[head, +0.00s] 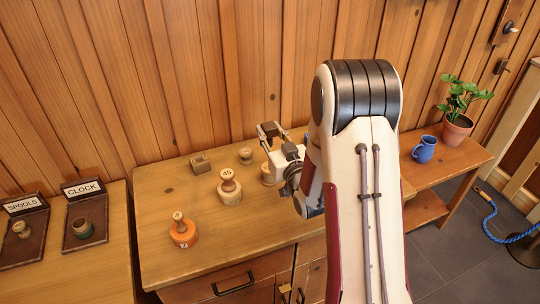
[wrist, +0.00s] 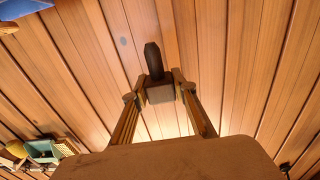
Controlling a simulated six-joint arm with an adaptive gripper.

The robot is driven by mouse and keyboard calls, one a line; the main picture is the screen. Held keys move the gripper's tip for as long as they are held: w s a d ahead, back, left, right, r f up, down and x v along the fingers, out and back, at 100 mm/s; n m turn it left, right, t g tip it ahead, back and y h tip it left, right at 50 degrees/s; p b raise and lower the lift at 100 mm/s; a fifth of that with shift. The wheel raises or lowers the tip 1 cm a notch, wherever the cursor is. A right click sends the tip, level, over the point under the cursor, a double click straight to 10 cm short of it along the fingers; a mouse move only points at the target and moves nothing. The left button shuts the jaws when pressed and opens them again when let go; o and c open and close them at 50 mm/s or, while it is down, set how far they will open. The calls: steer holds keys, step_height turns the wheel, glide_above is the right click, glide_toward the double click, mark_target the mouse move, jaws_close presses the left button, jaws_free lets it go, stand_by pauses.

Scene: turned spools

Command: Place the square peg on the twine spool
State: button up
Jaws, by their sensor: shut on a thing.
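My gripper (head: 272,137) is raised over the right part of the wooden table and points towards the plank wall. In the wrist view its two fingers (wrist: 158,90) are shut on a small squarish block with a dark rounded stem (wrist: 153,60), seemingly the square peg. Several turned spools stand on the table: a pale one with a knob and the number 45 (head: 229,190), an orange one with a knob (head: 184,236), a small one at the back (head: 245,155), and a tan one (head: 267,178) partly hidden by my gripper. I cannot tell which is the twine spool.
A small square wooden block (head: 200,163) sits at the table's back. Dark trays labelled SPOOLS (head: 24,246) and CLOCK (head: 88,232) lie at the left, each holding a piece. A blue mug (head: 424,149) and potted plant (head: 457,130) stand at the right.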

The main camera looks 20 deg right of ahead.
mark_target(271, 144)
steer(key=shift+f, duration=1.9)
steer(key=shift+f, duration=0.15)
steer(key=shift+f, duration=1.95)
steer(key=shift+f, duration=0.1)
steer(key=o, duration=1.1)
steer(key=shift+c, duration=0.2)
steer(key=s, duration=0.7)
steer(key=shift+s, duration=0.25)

-- -- --

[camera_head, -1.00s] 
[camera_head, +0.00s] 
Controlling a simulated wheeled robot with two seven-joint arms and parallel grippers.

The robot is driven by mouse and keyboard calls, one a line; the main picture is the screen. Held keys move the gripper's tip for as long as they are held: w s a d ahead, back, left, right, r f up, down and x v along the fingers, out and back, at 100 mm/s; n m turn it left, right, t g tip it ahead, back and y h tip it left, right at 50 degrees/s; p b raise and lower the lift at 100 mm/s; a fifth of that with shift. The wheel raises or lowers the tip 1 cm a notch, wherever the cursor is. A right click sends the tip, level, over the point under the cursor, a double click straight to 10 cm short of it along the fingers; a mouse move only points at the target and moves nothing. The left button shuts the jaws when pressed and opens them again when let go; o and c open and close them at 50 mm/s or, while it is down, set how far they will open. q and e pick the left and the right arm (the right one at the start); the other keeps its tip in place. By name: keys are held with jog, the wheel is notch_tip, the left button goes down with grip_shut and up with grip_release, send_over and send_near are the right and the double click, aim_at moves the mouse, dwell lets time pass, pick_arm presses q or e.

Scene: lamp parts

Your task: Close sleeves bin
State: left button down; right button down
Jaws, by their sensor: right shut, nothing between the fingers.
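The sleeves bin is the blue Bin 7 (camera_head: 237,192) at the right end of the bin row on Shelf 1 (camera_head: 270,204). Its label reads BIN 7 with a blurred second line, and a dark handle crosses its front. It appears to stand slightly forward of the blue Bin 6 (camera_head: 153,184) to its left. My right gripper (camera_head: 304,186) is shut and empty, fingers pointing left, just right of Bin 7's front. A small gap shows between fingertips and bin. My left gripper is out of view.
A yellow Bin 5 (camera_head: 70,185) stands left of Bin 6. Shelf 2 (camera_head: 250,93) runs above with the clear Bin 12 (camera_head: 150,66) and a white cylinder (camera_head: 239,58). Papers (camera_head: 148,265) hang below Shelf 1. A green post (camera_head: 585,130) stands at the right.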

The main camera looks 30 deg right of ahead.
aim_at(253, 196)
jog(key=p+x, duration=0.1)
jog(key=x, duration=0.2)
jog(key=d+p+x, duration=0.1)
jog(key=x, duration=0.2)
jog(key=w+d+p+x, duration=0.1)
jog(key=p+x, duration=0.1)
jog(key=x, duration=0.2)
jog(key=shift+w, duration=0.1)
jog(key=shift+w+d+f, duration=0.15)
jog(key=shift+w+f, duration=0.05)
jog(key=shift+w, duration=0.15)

-- -- --

▸ **Required work**
Go through the entries and return each line where the word "simulated" appears.

▸ **Task solution**
Controlling a simulated six-joint arm with an adaptive gripper.
Controlling a simulated wheeled robot with two seven-joint arms and parallel grippers.

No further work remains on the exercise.